Some of the tools require manual initialization or configuration. In the future there will be a tool to partially automate those.
Init a password repository
gopass setup
Note: A GPG key is needed.
Generate a long secure password
pass generate $secret_name
Insert a password manually
pass insert $secret_name
Note: They will be needed later for encryption.
Init Git in System repository
git -C $repo_path init
Init Borg repository
$borg init -e none $repo_path
Note: Encryption is done by gocryptfs.
Init reverse mode encryption in a dir
gocryptfs -extpass pass -extpass $secret_name -init -reverse $repo_path
Note: Reverse mode encryption mount plain dir and files as encrypted files with encrypted dir names which is ideal for storing on the cloud.
Configure streams
rclone config
Enable the systemd timer as user
systemctl --user enable arbie.timer
By default it will try to run daily at midnight and run immediately after login in case of a miss. But you edit the service to make it run whenever you want by using a cron alike syntax.
systemctl --user edit arbie.timer
More information about that on Arch Wiki: Systemd/Timers
Before anything, export the repository path.
export BORG_REPO="$repo_path"
Show repository info
borg info
List archives
borg list
Mount an archive with FUSE
borg mount ::archiveName mountPoint
Security is a big concern.

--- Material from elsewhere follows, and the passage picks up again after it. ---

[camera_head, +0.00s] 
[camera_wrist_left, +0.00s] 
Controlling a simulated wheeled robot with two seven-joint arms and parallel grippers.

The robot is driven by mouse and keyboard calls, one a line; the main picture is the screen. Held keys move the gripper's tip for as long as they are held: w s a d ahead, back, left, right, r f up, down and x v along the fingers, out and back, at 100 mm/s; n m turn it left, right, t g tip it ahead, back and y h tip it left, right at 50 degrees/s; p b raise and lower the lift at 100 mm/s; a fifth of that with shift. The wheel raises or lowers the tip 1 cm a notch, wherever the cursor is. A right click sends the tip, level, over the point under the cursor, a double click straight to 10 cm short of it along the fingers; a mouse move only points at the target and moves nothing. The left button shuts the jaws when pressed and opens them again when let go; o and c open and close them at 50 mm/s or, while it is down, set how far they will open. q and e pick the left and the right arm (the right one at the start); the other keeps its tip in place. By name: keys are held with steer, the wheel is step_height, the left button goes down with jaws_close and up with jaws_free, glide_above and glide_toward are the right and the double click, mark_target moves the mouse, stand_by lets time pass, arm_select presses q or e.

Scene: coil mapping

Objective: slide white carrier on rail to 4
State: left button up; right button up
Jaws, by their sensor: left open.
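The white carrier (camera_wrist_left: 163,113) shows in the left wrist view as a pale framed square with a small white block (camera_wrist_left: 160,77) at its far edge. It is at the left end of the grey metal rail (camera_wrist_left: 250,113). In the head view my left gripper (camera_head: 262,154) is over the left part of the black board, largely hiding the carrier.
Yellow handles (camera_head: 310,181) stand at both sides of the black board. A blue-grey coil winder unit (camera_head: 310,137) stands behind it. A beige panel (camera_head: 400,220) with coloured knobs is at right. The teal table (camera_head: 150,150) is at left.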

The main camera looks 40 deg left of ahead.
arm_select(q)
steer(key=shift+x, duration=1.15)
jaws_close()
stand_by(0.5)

Rclone and Borg have their own encryption features but following the principle of do one thing and do it well Gocrypts is exclusively an audited encryption file system.
Note: The repeated and thus predictable header pattern of Borg files may be a vector for a sophisticated attack.

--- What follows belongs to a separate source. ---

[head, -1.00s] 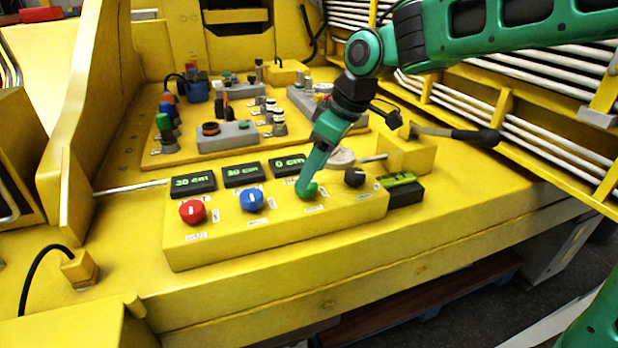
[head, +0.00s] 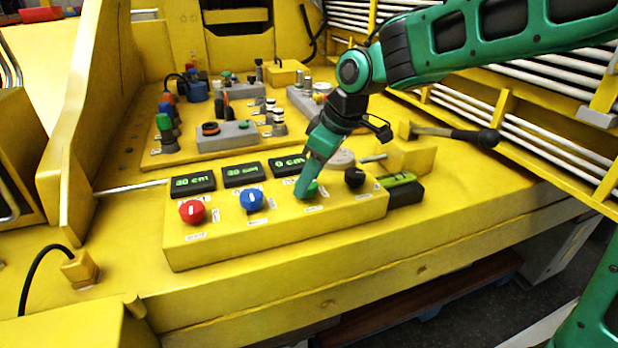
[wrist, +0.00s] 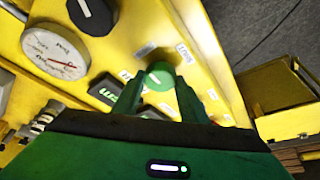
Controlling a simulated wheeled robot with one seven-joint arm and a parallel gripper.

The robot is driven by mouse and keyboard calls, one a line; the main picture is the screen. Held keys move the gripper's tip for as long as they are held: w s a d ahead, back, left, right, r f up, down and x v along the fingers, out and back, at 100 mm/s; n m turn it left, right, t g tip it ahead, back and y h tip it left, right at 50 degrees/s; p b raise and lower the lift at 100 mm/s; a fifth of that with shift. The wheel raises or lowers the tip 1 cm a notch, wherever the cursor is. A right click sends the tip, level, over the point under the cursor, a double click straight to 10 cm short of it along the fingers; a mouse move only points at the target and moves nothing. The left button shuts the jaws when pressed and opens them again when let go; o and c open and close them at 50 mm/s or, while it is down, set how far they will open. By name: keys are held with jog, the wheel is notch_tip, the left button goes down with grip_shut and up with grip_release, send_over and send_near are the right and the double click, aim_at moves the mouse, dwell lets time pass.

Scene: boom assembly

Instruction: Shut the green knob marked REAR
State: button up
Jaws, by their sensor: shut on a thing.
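The green knob (head: 313,190) sits on the sloped face of the yellow control box (head: 280,226), between the blue knob (head: 251,199) and the black knob (head: 354,177). My gripper (head: 303,192) reaches down to it from above and covers part of it in the head view.
A red knob (head: 192,211) is at the box's left end. Two more displays, reading 30 cm, stand behind the red and blue knobs. A black and green device (head: 402,188) lies right of the box.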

There is no ideal backup method. But for most users their data can be classified in an ABC fashion: few files that they really can't lose; data with average volume and importance; voluminous but not important data. And each of these categories will have their own ideal methods.
Cloud providers are a cheap way to have an off-site copy replicated in data centers globally. Some people may have a limited Internet connection and may find useful to instead sync a secondary archive with higher compression and heavy use of exclusion patterns while syncing a full archive on premise.
File-based is simpler but the controlled granularity of chunk-based is ideal. To sync a few large size files would be a PITA because any modification would require a re-upload of the whole file. On the other side to sync a great number of small files directly would congest the API requests quota. Borg allows tuning the chunk size and is performant.
Reinstalling is faster and saner than doing whole disk backups. It's more practical to backup the system configurations and a list of installed packages. After a fresh minimal install the user can run a script to recover the system settings. The advantages are: no need to restart; instantly done; no voluminous disk images or tar archives; high-granularity history of system changes.
Desktops generally don't stay on 24/7 so there's a need for a tool that will reschedule missed tasks. Anacron does that but unfortunately it would require the scripts to run as root. While Systemd allows the scripts to run in the user environment and provides it's own logging feature through Journalctl. Also many distros are coming only with Systemd installed.